Source data:
□ □ □
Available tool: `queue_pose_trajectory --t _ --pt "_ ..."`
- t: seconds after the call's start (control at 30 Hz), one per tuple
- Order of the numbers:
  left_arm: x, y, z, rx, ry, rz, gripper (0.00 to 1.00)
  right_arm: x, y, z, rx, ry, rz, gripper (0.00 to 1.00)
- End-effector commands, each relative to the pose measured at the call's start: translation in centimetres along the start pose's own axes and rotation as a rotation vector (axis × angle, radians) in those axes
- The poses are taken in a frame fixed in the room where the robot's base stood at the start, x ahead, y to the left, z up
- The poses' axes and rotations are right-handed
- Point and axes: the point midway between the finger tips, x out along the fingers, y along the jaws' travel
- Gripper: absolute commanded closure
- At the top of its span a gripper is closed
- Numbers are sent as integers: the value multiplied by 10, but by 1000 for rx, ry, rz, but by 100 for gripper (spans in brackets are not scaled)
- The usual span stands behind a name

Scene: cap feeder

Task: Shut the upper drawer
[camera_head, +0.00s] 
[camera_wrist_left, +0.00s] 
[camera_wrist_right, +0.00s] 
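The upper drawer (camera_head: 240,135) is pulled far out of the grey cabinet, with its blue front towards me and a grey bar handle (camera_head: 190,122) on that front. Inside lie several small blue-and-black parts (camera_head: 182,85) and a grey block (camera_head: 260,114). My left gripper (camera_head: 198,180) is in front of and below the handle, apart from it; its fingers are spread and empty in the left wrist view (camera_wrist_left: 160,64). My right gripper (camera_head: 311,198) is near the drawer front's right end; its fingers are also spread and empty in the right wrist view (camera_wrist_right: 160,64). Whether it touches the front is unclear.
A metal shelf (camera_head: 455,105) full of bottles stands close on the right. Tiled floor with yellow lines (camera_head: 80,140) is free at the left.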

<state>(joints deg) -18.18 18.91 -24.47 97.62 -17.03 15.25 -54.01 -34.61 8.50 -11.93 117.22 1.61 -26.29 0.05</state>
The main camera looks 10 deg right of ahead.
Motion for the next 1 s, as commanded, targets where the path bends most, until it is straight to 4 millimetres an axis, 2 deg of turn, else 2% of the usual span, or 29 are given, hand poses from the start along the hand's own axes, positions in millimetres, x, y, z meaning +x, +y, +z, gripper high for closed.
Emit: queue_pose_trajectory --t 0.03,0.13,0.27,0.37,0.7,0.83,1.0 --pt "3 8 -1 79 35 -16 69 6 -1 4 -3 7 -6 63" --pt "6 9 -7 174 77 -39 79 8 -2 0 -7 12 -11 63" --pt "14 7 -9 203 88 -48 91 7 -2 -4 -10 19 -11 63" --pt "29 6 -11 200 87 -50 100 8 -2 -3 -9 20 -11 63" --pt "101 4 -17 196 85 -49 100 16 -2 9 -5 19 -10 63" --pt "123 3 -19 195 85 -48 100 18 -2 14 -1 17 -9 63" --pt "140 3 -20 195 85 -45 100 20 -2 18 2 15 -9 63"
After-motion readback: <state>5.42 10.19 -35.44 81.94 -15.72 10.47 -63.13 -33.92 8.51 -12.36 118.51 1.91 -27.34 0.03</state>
□ □ □
What needs to be done:
Copy out exactly the lines running from the one with "- At the top of its span a gripper is closed" to the one with "[camera_wrist_left, +0.00s]", including both ends, and nothing more.

Complete output:
- At the top of its span a gripper is closed
- Numbers are sent as integers: the value multiplied by 10, but by 1000 for rx, ry, rz, but by 100 for gripper (spans in brackets are not scaled)
- The usual span stands behind a name

Scene: cap feeder

Task: Shut the upper drawer
[camera_head, +0.00s] 
[camera_wrist_left, +0.00s] 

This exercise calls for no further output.